(Collected data entries)
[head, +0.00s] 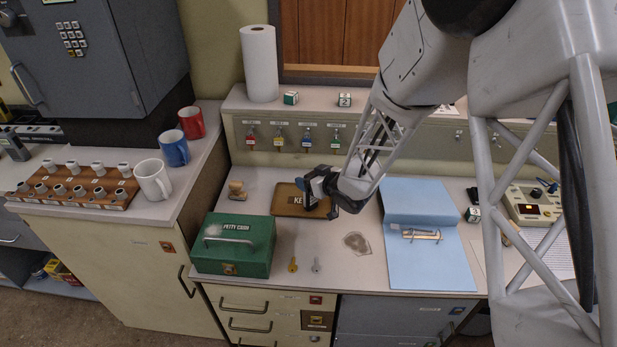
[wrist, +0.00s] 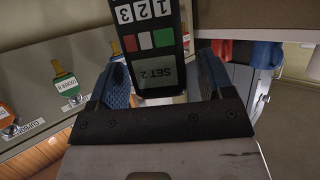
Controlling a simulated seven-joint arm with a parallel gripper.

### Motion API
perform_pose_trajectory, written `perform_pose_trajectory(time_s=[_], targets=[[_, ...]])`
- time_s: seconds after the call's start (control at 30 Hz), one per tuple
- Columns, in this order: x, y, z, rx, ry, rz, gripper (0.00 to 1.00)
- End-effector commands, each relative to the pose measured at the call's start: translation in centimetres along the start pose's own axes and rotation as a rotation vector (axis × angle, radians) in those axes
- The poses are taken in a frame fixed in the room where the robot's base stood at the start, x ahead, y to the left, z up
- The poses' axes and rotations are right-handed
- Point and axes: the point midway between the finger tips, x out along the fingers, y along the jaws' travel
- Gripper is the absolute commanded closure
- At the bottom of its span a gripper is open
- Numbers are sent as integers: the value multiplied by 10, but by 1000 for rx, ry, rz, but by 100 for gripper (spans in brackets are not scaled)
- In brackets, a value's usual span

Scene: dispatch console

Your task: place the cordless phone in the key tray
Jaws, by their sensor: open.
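The cordless phone (wrist: 158,68) is black with number keys, red, white and green buttons and a "SET 2" label. In the wrist view it is between my gripper's blue-padded fingers (wrist: 162,85), which are open, with a gap showing at the right finger. In the head view my gripper (head: 322,197) is low over the right part of the key tray (head: 287,203), a brown tray whose "KE" lettering shows. My gripper hides the rest of the lettering and most of the phone. I cannot tell whether the phone touches the tray.
A green petty cash box (head: 233,246) stands left of the tray, with a stamp (head: 237,190) behind it. Two loose keys (head: 293,265) lie in front. A blue folder (head: 428,250) lies right. Tagged keys (head: 279,137) hang on the panel behind.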

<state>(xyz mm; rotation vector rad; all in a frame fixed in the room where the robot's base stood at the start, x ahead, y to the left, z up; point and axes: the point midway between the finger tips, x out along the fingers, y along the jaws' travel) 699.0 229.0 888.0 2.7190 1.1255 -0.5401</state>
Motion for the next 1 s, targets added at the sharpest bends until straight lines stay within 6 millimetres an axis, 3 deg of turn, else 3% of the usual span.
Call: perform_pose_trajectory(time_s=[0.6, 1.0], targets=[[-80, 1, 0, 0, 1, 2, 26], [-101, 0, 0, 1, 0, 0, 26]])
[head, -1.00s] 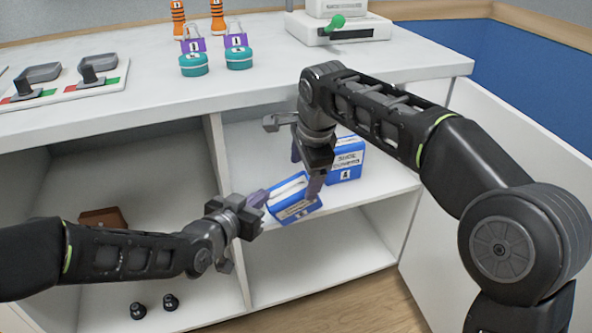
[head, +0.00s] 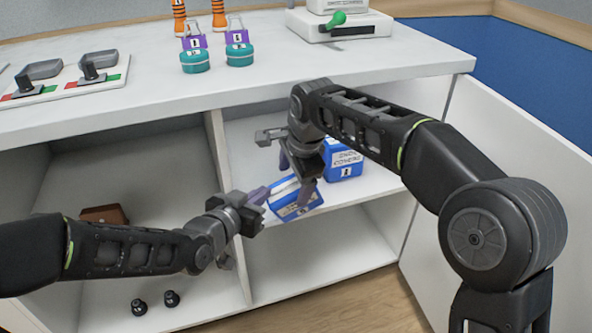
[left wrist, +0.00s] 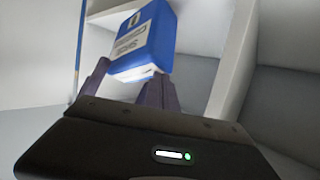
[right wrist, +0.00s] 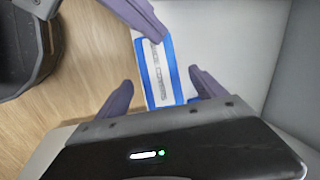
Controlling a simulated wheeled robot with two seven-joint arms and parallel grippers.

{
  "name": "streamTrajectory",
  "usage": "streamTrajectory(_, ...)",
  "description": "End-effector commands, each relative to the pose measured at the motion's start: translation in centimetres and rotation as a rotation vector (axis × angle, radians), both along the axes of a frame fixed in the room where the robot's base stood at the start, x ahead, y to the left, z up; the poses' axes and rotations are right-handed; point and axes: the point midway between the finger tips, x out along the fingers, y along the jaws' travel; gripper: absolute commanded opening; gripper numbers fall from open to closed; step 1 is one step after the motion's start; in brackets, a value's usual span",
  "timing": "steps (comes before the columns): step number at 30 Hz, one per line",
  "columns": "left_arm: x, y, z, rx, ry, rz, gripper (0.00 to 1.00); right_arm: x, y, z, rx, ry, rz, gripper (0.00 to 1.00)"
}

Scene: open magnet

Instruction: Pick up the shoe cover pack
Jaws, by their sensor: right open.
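A blue and white shoe cover pack (head: 298,207) is tilted at the front of the right shelf compartment. My left gripper (head: 266,198) is shut on its left end. In the left wrist view the pack (left wrist: 146,38) sits between the purple fingers. My right gripper (head: 297,180) is open just above and behind the pack, its fingers apart. In the right wrist view the pack (right wrist: 157,68) lies beyond the open fingers, and a finger of my left gripper overlaps its upper edge. A second blue shoe cover pack (head: 343,166) stands upright on the shelf behind, partly hidden by my right arm.
The white countertop (head: 400,55) above holds purple and teal bottles (head: 238,45), a switch panel (head: 75,85) and a device with a green knob (head: 340,25). A brown box (head: 103,214) is in the left compartment. The compartment below the packs is empty.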

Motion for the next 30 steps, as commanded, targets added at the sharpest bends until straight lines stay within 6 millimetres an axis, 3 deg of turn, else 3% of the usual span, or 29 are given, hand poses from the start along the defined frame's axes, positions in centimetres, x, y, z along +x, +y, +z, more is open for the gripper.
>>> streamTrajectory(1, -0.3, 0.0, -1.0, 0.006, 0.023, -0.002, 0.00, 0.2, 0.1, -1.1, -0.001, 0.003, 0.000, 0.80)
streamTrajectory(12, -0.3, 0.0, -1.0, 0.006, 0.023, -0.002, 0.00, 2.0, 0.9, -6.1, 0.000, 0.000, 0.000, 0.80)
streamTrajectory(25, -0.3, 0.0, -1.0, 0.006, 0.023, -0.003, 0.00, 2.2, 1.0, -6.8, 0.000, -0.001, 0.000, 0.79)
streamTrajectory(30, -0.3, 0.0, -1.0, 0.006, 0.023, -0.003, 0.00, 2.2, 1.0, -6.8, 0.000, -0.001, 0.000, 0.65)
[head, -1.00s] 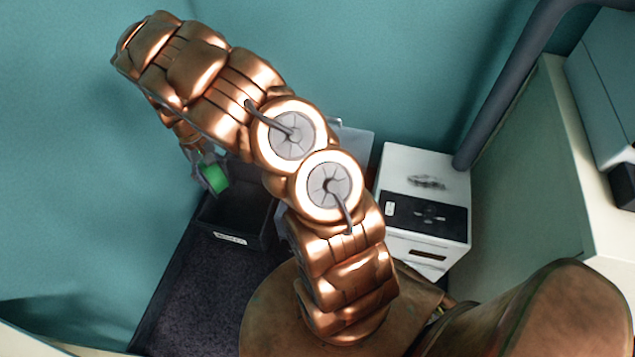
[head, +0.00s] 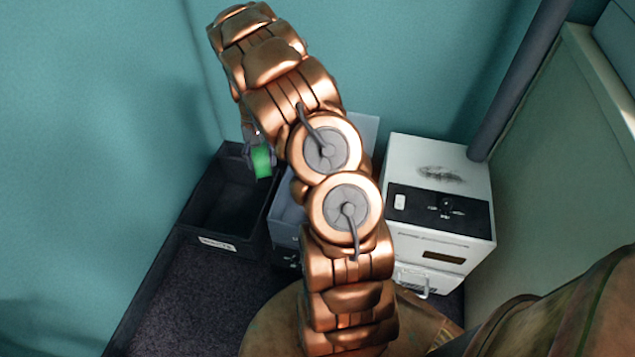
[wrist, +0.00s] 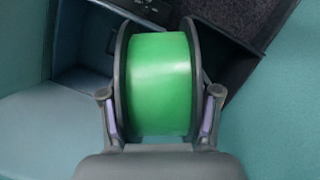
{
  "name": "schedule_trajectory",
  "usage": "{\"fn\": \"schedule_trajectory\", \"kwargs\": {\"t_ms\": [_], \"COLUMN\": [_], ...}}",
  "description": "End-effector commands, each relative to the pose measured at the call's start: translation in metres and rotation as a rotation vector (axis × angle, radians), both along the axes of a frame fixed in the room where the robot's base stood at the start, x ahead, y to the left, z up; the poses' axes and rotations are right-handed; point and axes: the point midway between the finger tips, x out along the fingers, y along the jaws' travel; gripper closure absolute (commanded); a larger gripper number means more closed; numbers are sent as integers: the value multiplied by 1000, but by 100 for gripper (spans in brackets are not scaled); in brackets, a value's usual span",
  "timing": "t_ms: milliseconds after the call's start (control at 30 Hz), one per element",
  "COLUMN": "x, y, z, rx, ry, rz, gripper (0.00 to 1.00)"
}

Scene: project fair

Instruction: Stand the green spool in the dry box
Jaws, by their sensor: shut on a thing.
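The green spool (head: 261,160) has dark flanges and a bright green winding. My gripper (wrist: 160,105) is shut on it, with one finger against each flange in the wrist view, where the spool (wrist: 160,85) fills the middle. In the head view my gripper holds it in the air near the back right of a dark open bin (head: 217,244). Beside that bin is a pale grey open box (head: 283,232), mostly hidden by my arm. Label text is too small to read, so I cannot tell which container is the dry box.
A white machine (head: 440,215) with a black panel and a drawer stands to the right. A dark pipe (head: 520,80) rises behind it, beside a pale cabinet side (head: 560,170). Dark speckled flooring (head: 190,300) lies clear in front of the bin. Teal walls close in behind.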

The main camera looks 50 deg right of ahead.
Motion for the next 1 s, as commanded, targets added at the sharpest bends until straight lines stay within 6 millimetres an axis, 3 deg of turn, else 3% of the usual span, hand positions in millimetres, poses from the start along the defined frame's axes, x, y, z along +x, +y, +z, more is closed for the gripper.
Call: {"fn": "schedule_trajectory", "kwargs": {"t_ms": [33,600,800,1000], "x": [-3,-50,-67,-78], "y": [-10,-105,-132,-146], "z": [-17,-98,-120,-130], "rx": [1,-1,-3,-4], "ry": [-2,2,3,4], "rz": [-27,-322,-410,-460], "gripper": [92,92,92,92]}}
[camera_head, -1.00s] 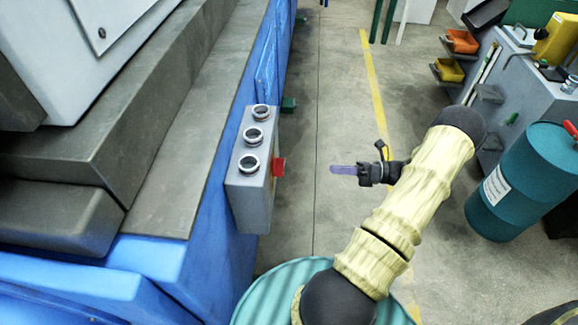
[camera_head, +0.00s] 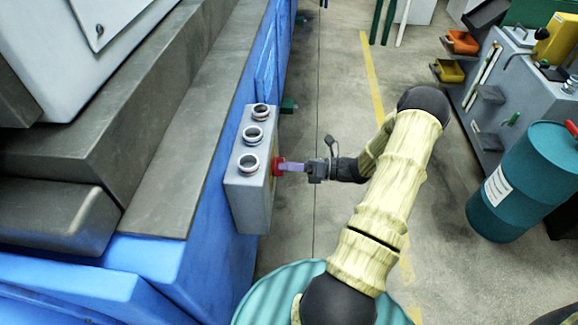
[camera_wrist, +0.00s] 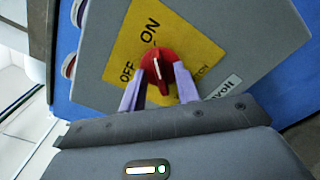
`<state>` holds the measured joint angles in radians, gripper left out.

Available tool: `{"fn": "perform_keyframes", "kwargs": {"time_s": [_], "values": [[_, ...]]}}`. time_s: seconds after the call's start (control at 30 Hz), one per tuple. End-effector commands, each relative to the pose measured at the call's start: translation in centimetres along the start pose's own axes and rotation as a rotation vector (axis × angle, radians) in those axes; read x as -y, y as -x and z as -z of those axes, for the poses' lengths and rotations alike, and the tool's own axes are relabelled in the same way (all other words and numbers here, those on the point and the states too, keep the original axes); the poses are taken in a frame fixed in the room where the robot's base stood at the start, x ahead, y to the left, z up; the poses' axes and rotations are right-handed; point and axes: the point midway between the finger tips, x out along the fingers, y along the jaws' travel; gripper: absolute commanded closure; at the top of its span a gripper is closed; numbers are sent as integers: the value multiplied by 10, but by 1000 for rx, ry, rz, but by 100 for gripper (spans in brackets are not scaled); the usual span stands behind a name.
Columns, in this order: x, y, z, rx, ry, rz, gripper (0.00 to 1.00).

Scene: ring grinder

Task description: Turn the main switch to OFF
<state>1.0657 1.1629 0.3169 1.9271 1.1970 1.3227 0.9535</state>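The main switch is a red knob (camera_wrist: 158,68) with a white pointer line, on a yellow plate (camera_wrist: 190,42) marked ON and OFF. The line points roughly toward ON. In the head view the red knob (camera_head: 277,166) sticks out from the right side of the grey control box (camera_head: 248,200). My gripper (camera_head: 290,166) reaches it from the right. In the wrist view my gripper's (camera_wrist: 159,72) two purple fingers are apart, one on each side of the knob. I cannot tell whether they touch it. The fingers hide part of the plate's lower lettering.
The box sits on the blue machine side (camera_head: 205,245), with several round metal-rimmed buttons on top. A teal drum (camera_head: 525,190) stands at right, near a grey workbench (camera_head: 520,95). Another ribbed teal drum (camera_head: 262,298) is below my arm.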

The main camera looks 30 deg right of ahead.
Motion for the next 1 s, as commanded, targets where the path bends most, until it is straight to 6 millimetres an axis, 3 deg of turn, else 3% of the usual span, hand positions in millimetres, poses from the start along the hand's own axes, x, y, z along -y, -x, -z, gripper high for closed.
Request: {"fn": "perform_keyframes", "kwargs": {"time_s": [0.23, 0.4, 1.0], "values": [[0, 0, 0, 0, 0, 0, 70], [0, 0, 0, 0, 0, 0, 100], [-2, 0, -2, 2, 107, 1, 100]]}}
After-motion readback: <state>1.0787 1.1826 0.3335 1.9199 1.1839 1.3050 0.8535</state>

**WHAT YOU ARE ASKED TO DO:** Print exactly the run of lines that starts at the line with "milliseconds after the" and ends at the line with "Instruction: Stand the". Leave out every other line.

**EXERCISE ANSWER:**
  "timing": "t_ms: milliseconds after the call's start (control at 30 Hz), one per element",
  "COLUMN": "x, y, z, rx, ry, rz, gripper (0.00 to 1.00)"
}

Scene: project fair

Instruction: Stand the green spool in the dry box

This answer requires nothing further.